The Amazing Dr. Clitterhouse is a deft crime comedy, a fairy-tale, a piece of Hollywood make-believe, melding Litvak's fluid camera movements and long take aesthetics with the tough Warner Bros. house style. One of five collaborations of Edward G. Robinson and Humphrey Bogart, here teaming with Claire Trevor as a hard-boiled fence (broker between thieves and buyers). The last collaboration of the trio was Key Largo, directed by John Huston, co-screenwriter of Dr.
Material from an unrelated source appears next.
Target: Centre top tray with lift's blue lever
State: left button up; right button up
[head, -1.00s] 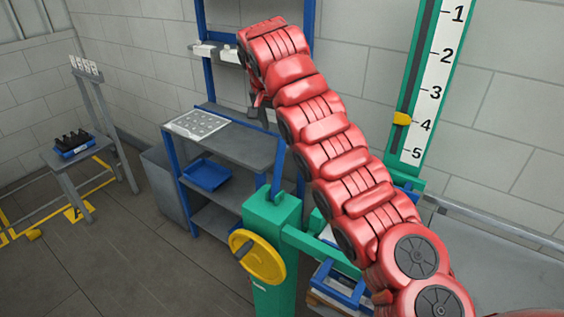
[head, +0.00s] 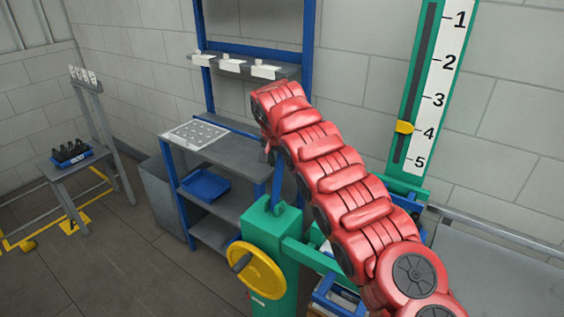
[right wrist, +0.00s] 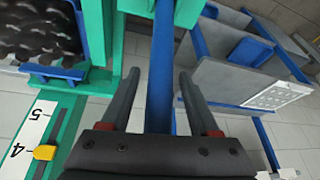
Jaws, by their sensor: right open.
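The lift's blue lever (head: 278,182) rises from the top of the green post (head: 270,225). In the right wrist view the lever (right wrist: 160,105) runs between the two fingers of my right gripper (right wrist: 158,74), which is open, with gaps visible on both sides. In the head view my red right arm hides most of this gripper. My left gripper is not in view.
A yellow handwheel (head: 256,270) is on the post. The green height scale (head: 425,110) has its yellow pointer (head: 404,127) near 4. A grey shelf rack (head: 235,155) holds an empty blue tray (head: 205,184). A small stand (head: 70,168) carries a blue bottle tray (head: 71,155).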

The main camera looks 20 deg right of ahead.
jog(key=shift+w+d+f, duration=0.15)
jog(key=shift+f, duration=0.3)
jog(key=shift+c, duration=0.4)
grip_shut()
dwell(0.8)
Clitterhouse.

The preposterous plot is about a Park Avenue doctor who wants to study empirically the criminal mind by becoming a master criminal himself, at every stage measuring everybody's blood pressure, temperature and pulse. For starters, Dr. Clitterhouse launches a robbery spree among his wealthy friends. Ultimately, he wants to study how criminal activity changes personality. Finally, data is only missing for the final chapter - murder. Clitterhouse has by then lost perspective on his own behaviour - and become living evidence of how crime changes personality. But because he convinces the jury that he has committed all crimes in sound mind, he is acquitted on grounds of insanity. "Amazing, really amazing".

As a front for the robber gang, a "Hudson String Quartet" is established, eternally practising Mozart's "Eine kleine Nachtmusik" (actually only heard on a record-player). Clearly William Rose's screenplay for The Ladykillers (1955) with its "string quintet" rehearsing Boccherini's Minuet owes a debt to Barré Lyndon's play and/or the Clitterhouse screenplay by John Wexley and John Huston.

Appealing acquaintances in the cast include Donald Crisp, Curt Bois and Ward Bond.

"Rocks" Valentine (Humphrey Bogart) introduces an ingenious do-it-yourself telephone number tracking device with which he can locate Dr. Clitterhouse on Park Avenue.

A brilliant 35 mm print from Warner Bros.